Retired Sets

Winds of Grace

Stampin' Up! 2007
Card created by S. Bourdeau in 2019

I am a demonstrator, and it is a great feeling when I am able to sell new product and help pay for my card making and crafting habit.  As a demonstrator, I am part of groups that help give me ideas about how to increase my sales from people that have been doing this much longer than I, and from those that have sold millions of dollars and have literally millions of sales under their belt.  

One of the things many demonstrators do is only use new product so that they can showcase it and entice people to buy it.  I am a bit different.  

I remember looking at Stampin' Up! catalogues when I first started trying to make cards.  It was hard for me to commit to one stamp set as they were costly (I was young with two kids and another on the way), and I felt guilty spending all that money on a hobby.  Later, I was a bit older, and having tried to use other products, had not had much fun or success making things I appreciated very much.  I again went to a Stampin' Up! workshop, and was reminded what had made me fall in love with card making in the first place.  With Stampin' Up!, it was just easier.  Easier to coordinate, better quality stamps and paper, and so on.  

I still look at the cost as a bit of an investment, partly why I became a demonstrator - to save money.  But part of that mindset makes it hard for me to just sell off my old stamp sets when they retire (for Sale-A-Bration that is at the end of a 3 month period of time, and some of them I have just started using now!!).  I spend money carefully, and buy sets that I love.  If I find that I haven't used a set, yes, I find it easy to let it go.  But sets that are retired, some long ago and that I have found used and added to my collection anyways, are still part of my go-to sets of stamps.  I love them, they still are helping me to make beautiful cards, and so why should I have to part with them.

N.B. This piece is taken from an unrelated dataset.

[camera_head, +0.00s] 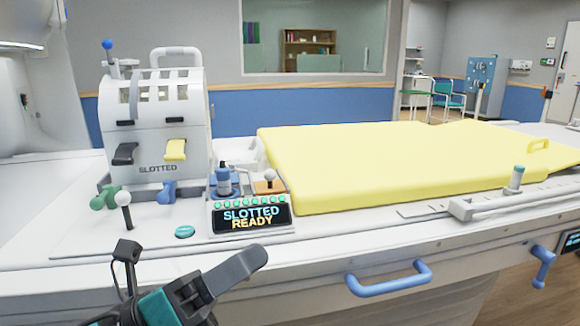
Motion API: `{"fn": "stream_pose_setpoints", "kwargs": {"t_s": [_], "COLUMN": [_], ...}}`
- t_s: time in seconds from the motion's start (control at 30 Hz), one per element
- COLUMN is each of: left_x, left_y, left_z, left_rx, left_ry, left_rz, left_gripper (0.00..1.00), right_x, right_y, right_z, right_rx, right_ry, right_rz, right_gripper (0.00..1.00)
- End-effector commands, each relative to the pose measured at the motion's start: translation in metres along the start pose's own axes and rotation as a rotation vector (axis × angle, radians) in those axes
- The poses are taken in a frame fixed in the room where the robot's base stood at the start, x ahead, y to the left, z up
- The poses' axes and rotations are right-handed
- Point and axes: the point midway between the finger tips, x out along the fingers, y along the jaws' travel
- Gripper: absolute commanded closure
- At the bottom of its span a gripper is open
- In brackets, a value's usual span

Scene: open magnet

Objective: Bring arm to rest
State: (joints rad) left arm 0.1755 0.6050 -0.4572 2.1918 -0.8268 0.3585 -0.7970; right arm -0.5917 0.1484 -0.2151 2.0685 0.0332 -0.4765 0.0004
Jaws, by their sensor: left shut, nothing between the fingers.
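My left gripper (238,271) is at the bottom of the head view, low in front of the white table's (72,252) near edge. It is shut and holds nothing, and its fingers point up and to the right. It is apart from the devices on the table. My right gripper is not in view. A white device marked SLOTTED (158,140) stands on the table at the left, with a black lever and a yellow lever on its front. A display (250,218) reading SLOTTED READY sits right of it.
A yellow pad (390,160) covers much of the table. A blue handle (388,279) sticks out from the table's front side. A white-knobbed stick (125,208) and green and blue knobs stand near the left front. Open floor shows at the lower right.

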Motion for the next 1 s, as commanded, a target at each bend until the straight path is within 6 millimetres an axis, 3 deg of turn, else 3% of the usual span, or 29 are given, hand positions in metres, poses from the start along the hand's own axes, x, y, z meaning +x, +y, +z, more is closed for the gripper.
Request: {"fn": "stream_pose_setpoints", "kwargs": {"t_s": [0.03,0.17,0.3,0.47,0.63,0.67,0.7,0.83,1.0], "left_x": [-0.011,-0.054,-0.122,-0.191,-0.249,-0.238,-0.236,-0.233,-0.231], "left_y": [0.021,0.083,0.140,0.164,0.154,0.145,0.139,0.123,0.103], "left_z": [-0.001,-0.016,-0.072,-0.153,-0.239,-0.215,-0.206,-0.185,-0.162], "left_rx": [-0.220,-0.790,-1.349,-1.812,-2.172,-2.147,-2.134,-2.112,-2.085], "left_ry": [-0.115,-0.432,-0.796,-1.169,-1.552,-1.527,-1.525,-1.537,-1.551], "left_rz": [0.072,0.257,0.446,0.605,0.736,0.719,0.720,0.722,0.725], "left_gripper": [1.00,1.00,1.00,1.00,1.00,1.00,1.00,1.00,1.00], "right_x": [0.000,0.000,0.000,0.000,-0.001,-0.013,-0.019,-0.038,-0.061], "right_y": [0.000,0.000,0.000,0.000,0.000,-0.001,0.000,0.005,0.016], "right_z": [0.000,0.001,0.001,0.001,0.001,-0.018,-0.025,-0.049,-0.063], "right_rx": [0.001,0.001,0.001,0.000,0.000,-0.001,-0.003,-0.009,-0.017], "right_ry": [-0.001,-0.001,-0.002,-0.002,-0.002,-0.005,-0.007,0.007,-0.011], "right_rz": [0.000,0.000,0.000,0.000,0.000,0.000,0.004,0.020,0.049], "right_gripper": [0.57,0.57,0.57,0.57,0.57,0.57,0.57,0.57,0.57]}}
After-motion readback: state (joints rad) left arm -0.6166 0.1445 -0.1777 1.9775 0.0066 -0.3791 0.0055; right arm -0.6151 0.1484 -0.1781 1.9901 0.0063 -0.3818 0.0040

The great thing is, no matter what stamp set I use, the techniques that I use and teach with them can be used with other sets; ones that you have, or new ones that you would love to try.  The colours and papers can change, you can add different and new embellishments, but the stamps will carry on as long as you want them to.

Look through the new catalogue.  Find things you love.  But don't worry if they don't last long in the catalogue.  They will last years in a collection that you love, and provide you many years of enjoyment in your crafting!